**EXERCISE AIM:**
Begin with the line that contains "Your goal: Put" and continue down through the line that contains "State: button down"; reproduce those lines exactly and only those.

**DATA EXTRACT:**
------------------------------------------------------------------------
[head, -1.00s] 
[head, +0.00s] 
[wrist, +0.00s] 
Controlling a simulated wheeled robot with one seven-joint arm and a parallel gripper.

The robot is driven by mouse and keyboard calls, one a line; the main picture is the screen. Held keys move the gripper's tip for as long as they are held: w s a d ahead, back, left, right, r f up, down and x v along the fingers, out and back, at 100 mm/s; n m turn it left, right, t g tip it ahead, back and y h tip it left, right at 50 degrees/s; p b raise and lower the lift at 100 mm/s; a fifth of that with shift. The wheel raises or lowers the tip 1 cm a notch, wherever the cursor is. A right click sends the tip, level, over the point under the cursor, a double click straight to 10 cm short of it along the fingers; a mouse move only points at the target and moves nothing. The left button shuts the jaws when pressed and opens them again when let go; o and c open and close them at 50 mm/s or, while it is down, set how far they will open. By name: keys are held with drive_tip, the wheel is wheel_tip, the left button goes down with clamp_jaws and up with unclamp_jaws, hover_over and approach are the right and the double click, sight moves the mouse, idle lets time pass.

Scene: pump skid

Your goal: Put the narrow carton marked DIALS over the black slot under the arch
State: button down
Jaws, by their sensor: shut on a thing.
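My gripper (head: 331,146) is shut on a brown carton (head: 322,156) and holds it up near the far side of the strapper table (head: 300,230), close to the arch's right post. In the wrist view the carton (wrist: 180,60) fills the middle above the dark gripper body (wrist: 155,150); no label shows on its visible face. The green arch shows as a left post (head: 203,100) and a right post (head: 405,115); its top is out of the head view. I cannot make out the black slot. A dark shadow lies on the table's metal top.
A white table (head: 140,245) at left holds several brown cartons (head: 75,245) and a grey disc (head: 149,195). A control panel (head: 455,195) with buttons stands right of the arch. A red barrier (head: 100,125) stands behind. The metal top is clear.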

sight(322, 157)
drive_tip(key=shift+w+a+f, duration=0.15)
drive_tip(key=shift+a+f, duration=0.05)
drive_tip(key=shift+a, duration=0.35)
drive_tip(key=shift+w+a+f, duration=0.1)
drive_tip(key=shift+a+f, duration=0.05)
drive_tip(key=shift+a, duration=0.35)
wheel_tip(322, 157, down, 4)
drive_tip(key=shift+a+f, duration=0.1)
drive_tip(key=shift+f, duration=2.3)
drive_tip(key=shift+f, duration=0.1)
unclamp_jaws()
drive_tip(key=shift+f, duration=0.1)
------------------------------------------------------------------------
**SOLUTION TO THIS PROBLEM:**
Your goal: Put the narrow carton marked DIALS over the black slot under the arch
State: button down

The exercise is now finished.